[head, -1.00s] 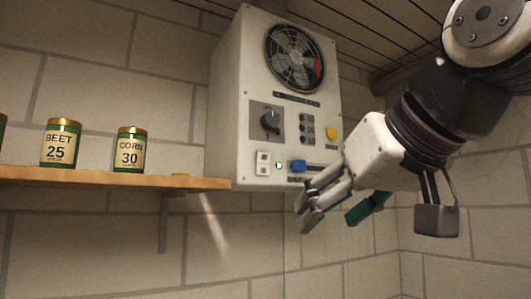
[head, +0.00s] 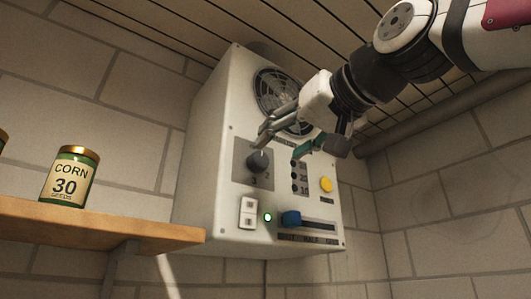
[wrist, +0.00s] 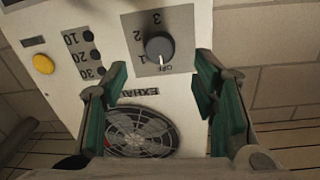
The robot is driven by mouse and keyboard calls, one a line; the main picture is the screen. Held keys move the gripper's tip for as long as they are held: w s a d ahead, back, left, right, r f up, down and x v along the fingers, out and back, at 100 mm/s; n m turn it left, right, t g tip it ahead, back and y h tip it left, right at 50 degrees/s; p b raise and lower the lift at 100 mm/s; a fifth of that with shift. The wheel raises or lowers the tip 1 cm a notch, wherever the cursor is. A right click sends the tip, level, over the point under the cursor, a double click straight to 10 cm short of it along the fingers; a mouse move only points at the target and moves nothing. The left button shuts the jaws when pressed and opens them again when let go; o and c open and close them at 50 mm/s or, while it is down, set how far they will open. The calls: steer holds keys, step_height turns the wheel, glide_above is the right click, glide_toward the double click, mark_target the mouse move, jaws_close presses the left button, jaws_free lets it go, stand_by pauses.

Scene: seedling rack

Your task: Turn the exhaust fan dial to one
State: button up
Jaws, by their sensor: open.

Your task: Extract every line from the one with "Your task: Turn the exhaust fan dial to one" down to the final line above, both included, exactly as written.

Exercise answer:
Your task: Turn the exhaust fan dial to one
State: button up
Jaws, by their sensor: open.

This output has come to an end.